How to get customer data privacy right
APAC marketers are facing a dual challenge — customers enjoy a personalised experience but worry about sharing their data. New Adobe research shows that personalisation and privacy can go together well if marketers take a new approach to using customer data.
The experience privacy paradox
‘You might also like…’ In a perfect world, brands anticipate what customers want and offer exactly this product or service when people want it. Adobe recently surveyed over 12,000 consumers worldwide and found that 83% of APAC consumers[i] said that great, personalised content delivered at the right time builds their trust in a brand.
At the same time, customers are more worried than ever about their data privacy. Contrary to popular belief, privacy concerns is not an ‘old people’ thing, with 85% of APAC customers saying they are concerned about how companies use their data. While it is true that about 82% of global baby boomers worry, 77% of millennials and 73% of the online-savvy Gen Z worry, too.
Many customers speculate about why brands are even collecting customer data. For example, 85% of APAC customers believe firms might sell that information and only 38% believe that sharing their data is worth the risk. When it comes to data sharing, marketers have yet to make a convincing case with customers.
Brands are increasingly concerned about keeping customer data safe. Serge Raffard, Group Strategy and Marketing Officer at global insurance firm Allianz, told Adobe, “It takes time to build trust and you can lose it overnight. We need to do whatever it takes to get the maximum security for our customer data.”
Better personalisation and privacy may sound like competing targets but it doesn’t have to be that way. As the research reveals, leading marketers are already providing highly personalised customer experiences, while using customer data responsibly. They make data privacy work for both customers and the company, and act with empathy whenever things go wrong.
Make data privacy work for customers and for the brand
1. Turn data privacy into a powerful brand benefit
For decades, firms have built successful brands by addressing pain points their competitors did not dare to tackle. IKEA, for example, had long allowed customers to return unwanted furniture (until it ditched the policy). Muji has pioneered non-branded quality products. Uniqlo creates a unique store experience, greeting customers across the globe with “welcome to Uniqlo”. These brands stand out from the competition and customers love them.

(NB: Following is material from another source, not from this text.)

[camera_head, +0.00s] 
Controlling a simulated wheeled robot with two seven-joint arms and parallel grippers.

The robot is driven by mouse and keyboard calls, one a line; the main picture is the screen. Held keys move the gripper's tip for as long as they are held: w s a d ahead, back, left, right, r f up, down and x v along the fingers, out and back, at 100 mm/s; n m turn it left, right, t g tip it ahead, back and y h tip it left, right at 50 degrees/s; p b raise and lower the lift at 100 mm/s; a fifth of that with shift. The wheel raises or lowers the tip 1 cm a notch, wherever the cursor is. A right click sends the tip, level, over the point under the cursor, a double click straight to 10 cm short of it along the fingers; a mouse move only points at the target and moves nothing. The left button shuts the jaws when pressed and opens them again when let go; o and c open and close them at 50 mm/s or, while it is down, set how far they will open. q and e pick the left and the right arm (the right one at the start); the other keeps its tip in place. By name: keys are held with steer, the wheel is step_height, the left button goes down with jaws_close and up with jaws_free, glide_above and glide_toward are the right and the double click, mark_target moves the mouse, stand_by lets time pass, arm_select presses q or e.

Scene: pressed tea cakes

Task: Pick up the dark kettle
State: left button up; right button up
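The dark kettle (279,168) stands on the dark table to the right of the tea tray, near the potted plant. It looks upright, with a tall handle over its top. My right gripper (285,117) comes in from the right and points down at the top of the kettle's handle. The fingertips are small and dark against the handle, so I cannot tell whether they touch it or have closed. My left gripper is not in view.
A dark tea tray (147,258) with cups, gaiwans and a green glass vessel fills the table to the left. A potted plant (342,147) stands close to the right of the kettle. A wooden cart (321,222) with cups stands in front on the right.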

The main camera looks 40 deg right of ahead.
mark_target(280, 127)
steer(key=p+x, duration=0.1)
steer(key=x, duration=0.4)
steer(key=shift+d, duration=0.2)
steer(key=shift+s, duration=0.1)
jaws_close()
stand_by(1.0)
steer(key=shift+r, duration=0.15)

When it comes to data privacy, the top spot is still up for grabs. To get there, customers don’t ask for too much. In Asia Pacific, 82% of customers want to decide how firms used their data. Seventy seven percent desire more transparency and 72% asked that firms use their data only for what really matters: making the customer experience better. Fair enough.
For almost every product category, there is now an opportunity to make data privacy a decisive brand benefit. This comes down to giving people a real, transparent data choice, while building experiences that make customers say: “They really understand me.”
2. Build a data privacy culture — starting at the top
It’s hard, if not impossible, for one leader to solve a firm’s customer privacy challenges and employees at all levels must be involved. Take a simple piece of insight like a customer’s age — this information may sit in one database and then be copied into another. The marketing team uses age to segment for an email campaign. The product team does a subsequent search to understand which products this age group prefers, and so on. Suddenly, this one piece of data was used by hundreds of people. Even if their actions were well intended, the firm could have breached numerous data and privacy laws and annoyed customers.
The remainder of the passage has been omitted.